Why don’t we care enough? Why don’t we use our constitutional right to ensure that we still matter? Are we waiting for the royal minority to sting us deep enough in the esophagus, so we can truly unite and put the uncertainty and distrust aside? The gilded lilies, in all their glory, buy away their humanity, their ability to feel satisfied. But when will they wake up, realize it’s not enough, and decide to settle for less to try and undo the damage they inflicted upon themselves? A little donation wouldn’t hurt once in a while.
Alas, in all my spite, I can’t deny that I, too, harness the dormant desire to be known.. the desire to be respected, have power and authority.. the desire to be held in high enough regard that when I give orders, they are followed.. the desire to step on everyone else just to cease the headaches about bills, shed that “working class” shell.
Maybe, I can touch my fingers upon that desire when I get my degree, establish my own business. Perhaps, the rats scurrying around all over will actually give a damn about what I have to say. I could exercise, too. So I’ll be abundant in wealth and strength. The perfect combination for lubricating myself out of the grasp of law, and even karma if my luck keeps up. How nice it would be, to have things my way and my way only, at least once in a while.

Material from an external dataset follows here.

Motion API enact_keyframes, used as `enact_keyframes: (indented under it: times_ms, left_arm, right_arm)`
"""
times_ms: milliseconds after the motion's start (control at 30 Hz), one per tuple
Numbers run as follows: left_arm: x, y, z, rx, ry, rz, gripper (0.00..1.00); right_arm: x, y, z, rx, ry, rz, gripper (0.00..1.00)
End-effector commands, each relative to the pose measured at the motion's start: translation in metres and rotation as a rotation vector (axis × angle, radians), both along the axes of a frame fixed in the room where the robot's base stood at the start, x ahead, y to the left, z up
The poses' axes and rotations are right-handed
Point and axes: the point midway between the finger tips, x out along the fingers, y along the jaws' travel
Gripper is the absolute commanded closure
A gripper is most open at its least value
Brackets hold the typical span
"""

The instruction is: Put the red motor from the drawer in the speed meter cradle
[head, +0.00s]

There’s just one catch. When I rise to wealth, I will not kick my sustainers or companions so much as anywhere in the ankle. It’s just not me. My heart, my soul wasn’t built to be tarnished by wealth or greed…even a drop of black in the chambers would cramp me good. I would know–even if I were to don the mask of Satan, I could only do so for so long. I won’t breathe the fresh air inside my lungs, I won’t see the vast horizons that only serve to bless my eyes. Whether it be karma, sense…or my own dissatisfaction to draw me out of the frenzy, I know that I cannot be a phony forever.